We encourage the participating teachers to meet regularly for fun and exploration, as well as to learn together and improve their teaching. We don’t yet have the capacity to support them with materials or money, but we can answer some of their questions and, perhaps most important, if they come up with some good activity, we’re in a position to develop it and include it in future trainings. This is the “science and mathematics education clearing house,” or “idea central” role that I take part in when working at the Exploratorium Teacher Institute. Yes, we come up with lots of good ideas ourselves, but the reality is that we skim the best ideas off of all the teachers we meet, and then distribute them far and wide! No guild secrets in the world of teaching; only wide, open-source sharing!
- The general scheme of most of our seminars starts with the teachers coming in to pick up their notebook and pencil. The two women on the right are SESIM trainers teaching the seminar with me.
- After all are present, the event is given a formal start. The highest ranking representative in the relevant Ministry of Education department has a few words with the teachers, as do each of us. Director General Maia gives his encouragement to a group of mathematics teachers.
- We often start by doing an integrated activity together with the whole group. Here we’re doing the famous “Person and Candle” activity, in which it is discovered that people and candles need the same thing to live. We don’t actually prove exactly what it is, but we see in the textbooks that it is oxygen.
- Domingas collects observations (left column) and questions (right column) from the teachers after extended experimentation. We will not resolve all the questions, but we want to show that the student’s question is of paramount importance.
- We always put on a big lunch. Teachers must feel respect if you expect them to pay attention at the seminar. Respect in this case translates directly to a full belly.
- We try to have a group photo also. Here is the Dili mathematics seminar, with the participants holding up the basketry they found mathematics within.
- Here I am droning on and on again… It’s actually more of a trick than usual not to talk too much, since many of the teachers are full of questions, and are keenly interested in the answers. But we let them know, again and again, that the real answers lie before them on the table of stuff they’ve just tinkered with.
- Some of the mathematics got a bit hairy at that seminar. We notice that many teachers are drawn to the higher level concepts, probably to solidify their own knowledge. But the real trick is to hold the level down where the students can grab it, even when the curriculum is swirling high above.
- For example, how many times do five people have to shake hands before they’ve all shaken hands with one another? Six people? Seven? N? Find some friends and figure it out!

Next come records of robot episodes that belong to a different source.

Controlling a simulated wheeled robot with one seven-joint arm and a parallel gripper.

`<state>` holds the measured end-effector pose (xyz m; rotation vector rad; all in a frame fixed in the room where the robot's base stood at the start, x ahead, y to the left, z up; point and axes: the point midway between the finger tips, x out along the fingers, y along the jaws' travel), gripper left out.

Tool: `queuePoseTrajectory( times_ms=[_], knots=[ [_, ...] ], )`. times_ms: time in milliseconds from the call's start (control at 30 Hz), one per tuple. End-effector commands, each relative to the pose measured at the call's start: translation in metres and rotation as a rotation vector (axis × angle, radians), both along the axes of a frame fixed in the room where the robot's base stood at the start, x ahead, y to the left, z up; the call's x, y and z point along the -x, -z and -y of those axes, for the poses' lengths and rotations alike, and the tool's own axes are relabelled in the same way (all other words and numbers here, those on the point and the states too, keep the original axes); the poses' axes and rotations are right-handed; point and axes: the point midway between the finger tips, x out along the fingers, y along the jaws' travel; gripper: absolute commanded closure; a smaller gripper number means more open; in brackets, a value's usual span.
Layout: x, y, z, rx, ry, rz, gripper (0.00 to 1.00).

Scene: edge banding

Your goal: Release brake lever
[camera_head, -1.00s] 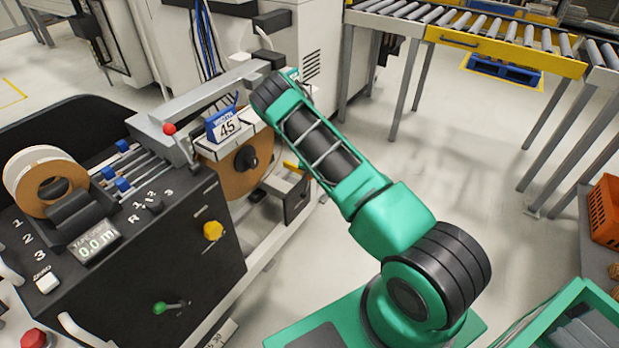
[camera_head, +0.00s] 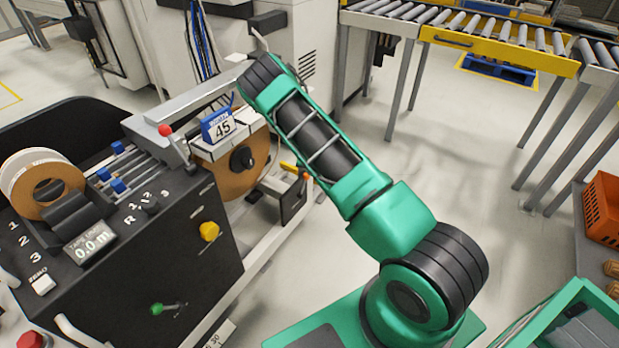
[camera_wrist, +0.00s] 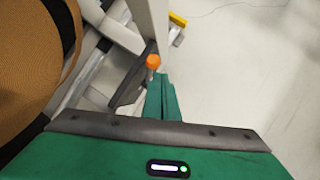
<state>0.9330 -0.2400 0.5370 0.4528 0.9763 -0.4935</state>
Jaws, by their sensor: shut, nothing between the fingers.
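An orange knob (camera_wrist: 153,62) on a short metal stem stands just beyond my gripper (camera_wrist: 162,95) in the wrist view. It looks like the brake lever's end. My green fingers are shut and empty, with their tips close to the stem; I cannot tell whether they touch it. In the head view the orange knob (camera_head: 306,176) shows beside my arm, low on the machine near the roll of brown edge band (camera_head: 238,178). A yellow piece (camera_head: 288,167) sits by it. My gripper is hidden behind my arm in the head view.
The dark control panel (camera_head: 130,250) with a red-knobbed lever (camera_head: 166,131), yellow knob (camera_head: 209,231) and green-knobbed lever (camera_head: 157,309) is at left. A roller conveyor (camera_head: 500,40) stands at the back right. The floor between is clear.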

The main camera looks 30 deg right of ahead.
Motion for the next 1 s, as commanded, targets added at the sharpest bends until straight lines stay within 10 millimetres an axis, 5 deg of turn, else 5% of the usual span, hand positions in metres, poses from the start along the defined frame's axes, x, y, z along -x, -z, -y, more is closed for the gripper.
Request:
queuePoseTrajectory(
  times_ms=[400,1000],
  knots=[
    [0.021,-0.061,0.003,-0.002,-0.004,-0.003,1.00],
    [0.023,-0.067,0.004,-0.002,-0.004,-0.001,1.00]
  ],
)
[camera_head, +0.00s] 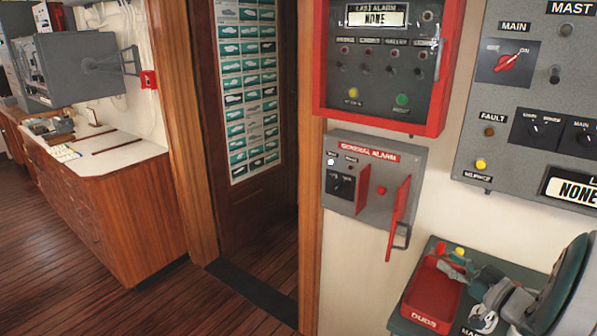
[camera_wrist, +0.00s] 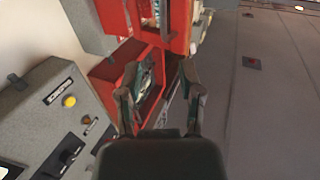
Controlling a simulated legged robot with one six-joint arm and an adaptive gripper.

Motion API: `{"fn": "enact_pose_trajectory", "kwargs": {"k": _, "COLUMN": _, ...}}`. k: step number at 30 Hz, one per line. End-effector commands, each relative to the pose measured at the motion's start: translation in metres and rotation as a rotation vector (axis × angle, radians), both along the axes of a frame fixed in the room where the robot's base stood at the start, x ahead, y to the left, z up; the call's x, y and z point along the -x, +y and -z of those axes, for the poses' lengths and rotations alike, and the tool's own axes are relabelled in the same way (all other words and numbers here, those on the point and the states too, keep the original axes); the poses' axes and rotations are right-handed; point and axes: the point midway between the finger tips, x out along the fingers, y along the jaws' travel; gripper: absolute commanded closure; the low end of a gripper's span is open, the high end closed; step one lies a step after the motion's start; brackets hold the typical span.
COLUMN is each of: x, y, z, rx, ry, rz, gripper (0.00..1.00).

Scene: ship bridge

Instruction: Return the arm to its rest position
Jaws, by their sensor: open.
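My gripper (camera_head: 464,278) is at the lower right of the head view, with my arm coming in from the right edge. It appears in front of a dark green panel (camera_head: 412,297) with a red box (camera_head: 432,296) on it. In the wrist view my gripper (camera_wrist: 160,74) has its two fingers spread apart, and I see nothing held between them. A red box (camera_wrist: 109,70) shows behind the fingers there. I cannot tell from these views whether the gripper touches anything.
The grey general alarm box (camera_head: 345,150) has its red cover (camera_head: 398,216) swung open. A red-framed alarm panel (camera_head: 319,60) is above it, and a grey panel (camera_head: 480,140) is at right. A wooden cabinet (camera_head: 115,215) stands left. The floor (camera_head: 60,290) at lower left is clear.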

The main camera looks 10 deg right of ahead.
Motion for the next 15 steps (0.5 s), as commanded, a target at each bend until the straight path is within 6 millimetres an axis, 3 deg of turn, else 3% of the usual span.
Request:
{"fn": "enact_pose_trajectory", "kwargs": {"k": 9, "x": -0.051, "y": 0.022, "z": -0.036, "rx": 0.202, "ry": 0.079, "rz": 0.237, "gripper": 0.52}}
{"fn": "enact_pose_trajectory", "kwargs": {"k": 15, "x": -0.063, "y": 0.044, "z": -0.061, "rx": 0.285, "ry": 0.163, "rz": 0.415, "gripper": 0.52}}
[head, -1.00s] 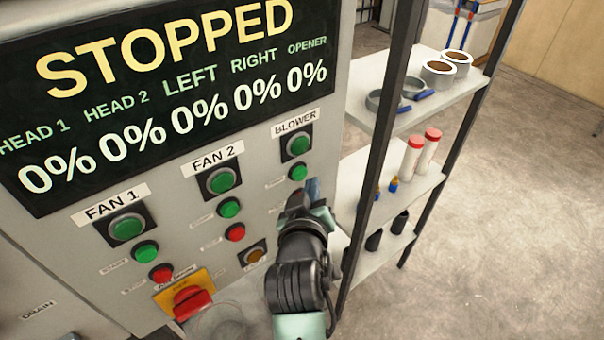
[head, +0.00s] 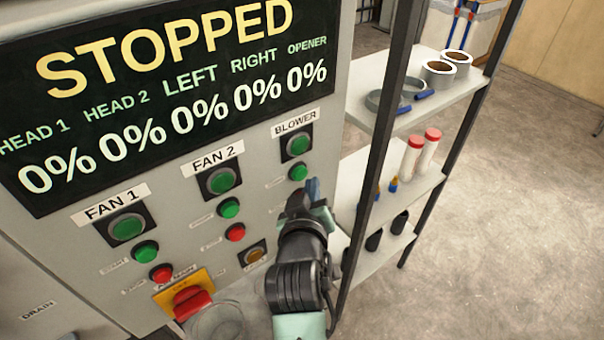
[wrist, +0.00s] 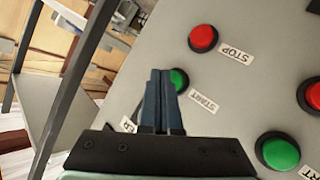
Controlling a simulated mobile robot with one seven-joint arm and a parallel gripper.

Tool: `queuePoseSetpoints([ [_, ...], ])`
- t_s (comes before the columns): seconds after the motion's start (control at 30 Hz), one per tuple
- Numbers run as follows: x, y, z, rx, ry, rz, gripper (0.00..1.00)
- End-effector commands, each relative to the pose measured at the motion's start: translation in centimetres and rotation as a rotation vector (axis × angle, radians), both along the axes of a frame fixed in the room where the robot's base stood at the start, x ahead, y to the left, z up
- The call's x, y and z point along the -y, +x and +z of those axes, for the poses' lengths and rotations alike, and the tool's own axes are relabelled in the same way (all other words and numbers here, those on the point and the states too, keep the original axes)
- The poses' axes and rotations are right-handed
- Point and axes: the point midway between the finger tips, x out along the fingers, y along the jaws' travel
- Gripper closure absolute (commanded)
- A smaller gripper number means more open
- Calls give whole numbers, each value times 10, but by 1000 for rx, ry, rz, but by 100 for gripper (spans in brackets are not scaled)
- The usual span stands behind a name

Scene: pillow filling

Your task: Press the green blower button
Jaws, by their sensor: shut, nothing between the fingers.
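The green blower START button (head: 298,171) sits on the grey control panel, below a larger green round fixture (head: 299,145) under the BLOWER label (head: 296,122). My gripper (head: 313,188) is shut and empty, just below and right of the small green button in the head view. In the wrist view the closed blue fingers (wrist: 161,76) overlap the left edge of the green button (wrist: 180,79), whose START label is readable. I cannot tell whether they touch it. The red STOP button (wrist: 203,39) is clear in the wrist view but hidden by my gripper in the head view.
FAN 2 and FAN 1 have similar green and red buttons (head: 229,208) to the left. A red and yellow switch (head: 192,304) is lower left. The display (head: 180,95) reads STOPPED and 0%. A dark-framed shelf (head: 385,140) stands close on the right.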

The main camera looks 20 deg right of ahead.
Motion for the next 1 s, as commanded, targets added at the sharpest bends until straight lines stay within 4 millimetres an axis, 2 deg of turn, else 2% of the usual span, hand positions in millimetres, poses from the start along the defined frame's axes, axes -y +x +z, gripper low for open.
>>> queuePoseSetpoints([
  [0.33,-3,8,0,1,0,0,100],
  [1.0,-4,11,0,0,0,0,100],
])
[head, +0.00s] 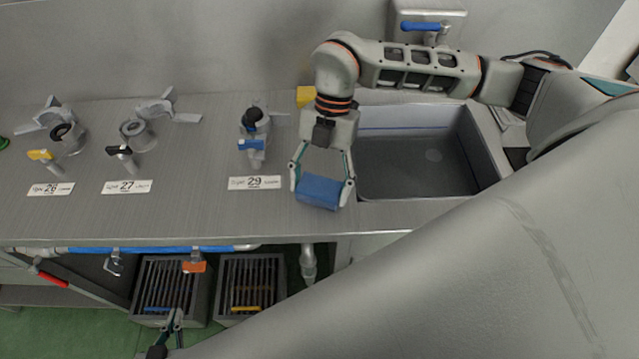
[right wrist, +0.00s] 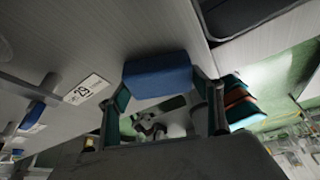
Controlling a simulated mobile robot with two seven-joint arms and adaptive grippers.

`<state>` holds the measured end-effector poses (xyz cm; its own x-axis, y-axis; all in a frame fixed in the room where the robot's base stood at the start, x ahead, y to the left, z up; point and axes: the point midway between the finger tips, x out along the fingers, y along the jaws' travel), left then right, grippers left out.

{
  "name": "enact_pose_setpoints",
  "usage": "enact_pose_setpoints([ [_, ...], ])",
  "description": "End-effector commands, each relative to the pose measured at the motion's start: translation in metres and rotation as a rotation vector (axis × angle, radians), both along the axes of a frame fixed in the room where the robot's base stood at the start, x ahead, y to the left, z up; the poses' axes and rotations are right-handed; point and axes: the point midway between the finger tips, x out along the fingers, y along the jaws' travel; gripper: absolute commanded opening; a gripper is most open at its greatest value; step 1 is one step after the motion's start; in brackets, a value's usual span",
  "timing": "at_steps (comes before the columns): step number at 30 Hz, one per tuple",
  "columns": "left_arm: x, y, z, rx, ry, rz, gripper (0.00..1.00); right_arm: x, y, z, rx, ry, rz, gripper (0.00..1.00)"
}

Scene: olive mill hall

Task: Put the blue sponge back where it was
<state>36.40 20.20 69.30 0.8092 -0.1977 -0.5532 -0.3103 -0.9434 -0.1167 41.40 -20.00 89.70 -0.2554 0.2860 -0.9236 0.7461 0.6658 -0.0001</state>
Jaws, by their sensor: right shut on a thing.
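The blue sponge (head: 319,191) is between the fingers of my right gripper (head: 322,187), at the counter's front part just left of the sink. My right gripper is shut on it from both sides. In the right wrist view the sponge (right wrist: 158,75) sits between both fingertips, with the grey counter behind it. I cannot tell whether it touches the counter. My left gripper (head: 174,322) is low at the bottom of the head view, in front of the floor crates. Its fingers look close together, but I cannot tell whether they are open or shut.
The sink (head: 420,165) lies right of the sponge. A yellow block (head: 305,96) is behind my right wrist. Valves stand by labels 26 (head: 51,189), 27 (head: 126,187) and 29 (head: 254,183). Slatted crates (head: 250,285) are below the counter. The counter between labels 27 and 29 is clear.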

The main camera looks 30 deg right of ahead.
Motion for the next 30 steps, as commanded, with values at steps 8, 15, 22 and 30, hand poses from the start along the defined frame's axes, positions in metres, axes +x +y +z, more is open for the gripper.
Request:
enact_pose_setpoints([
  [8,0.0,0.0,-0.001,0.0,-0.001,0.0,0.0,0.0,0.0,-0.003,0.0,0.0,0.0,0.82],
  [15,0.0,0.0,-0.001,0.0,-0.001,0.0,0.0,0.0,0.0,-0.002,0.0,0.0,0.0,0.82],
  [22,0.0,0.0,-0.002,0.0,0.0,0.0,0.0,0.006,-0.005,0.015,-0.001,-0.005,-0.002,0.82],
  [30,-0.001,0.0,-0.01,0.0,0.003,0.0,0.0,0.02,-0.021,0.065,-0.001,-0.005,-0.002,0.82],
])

- Josefina is filling her basket with sand which she’ll use a graduated cylinder to measure the volume of. Earlier she calculated its volume with measurements and a formula.
- There is an unbelievable amount of mathematics present in the basketry here. Nearly every concept in the geometry curriculum can be tied to the local weaving, as well as equations, sequences, series, and on and on. Note the five-pointed star on the left – how is that possible, when all the others are all six-pointed? Don’t ask Euclid; this is non-Euclidean geometry.
- Here the teachers recreate the simple woven palm leaf fan, and find out it’s not so simple.
- These teachers are making rainbows with their squirt bottles, which have dozens of pinholes punched in the lid. That’s the solution we found to no running water; back home I do this with a garden hose. Note the big spectrum on the wall behind.
- The bright spectrum on the wall is formed by a mirror in a bucket of water. In the foreground the teacher projects another sort of spectrum – an interference spectrum from a DVD – onto his notebook. Both are powered by the tropical sun, reliable even during the rainy seasons as long as you pull off your experiment in the morning.
- Tracing the chicken’s digestive tract is always a popular activity. Though the teachers have butchered hundreds of birds in their lives, only now do they learn what each organ is for. The meat is always taken away for someones’ supper.
- The chemistry team has developed the old classic volcano activity to new levels. This shows how they dig it into a mound of dirt, and combine the baking soda and vinegar/soap solution using a tube running off to the side. High drama, but unfortunately, there are no volcanoes on Timor to draw comparisons with.
- There is a lot of limestone here in Timor, and it fizzes with a reaction when you put it in a cup of vinegar. Use homemade palm vinegar and you just may have the quintessential local science activity.
- These chemistry teachers have a lot going on: a reaction is blowing up the balloon on the bottle, there is a layered bottle of oil and water in the foreground, and they are now creating layers of sugar water with the syringes, each layer with a diminishing concentration of sugar, and thus a lesser density.
- These physics teachers are finding centers of gravity. High school teachers attend the session of the discipline that they teach, but junior-high teachers teach integrated science, so they choose the session of their interest.
- In the center you see a balloon (the earth) covered with a black plastic bag (the ocean). The lemon on the left is the moon, tugging at the ocean with its gravity to create the tides. The complication intensifies when the orange on the right (the sun) is considered as well, also tugging on the tides.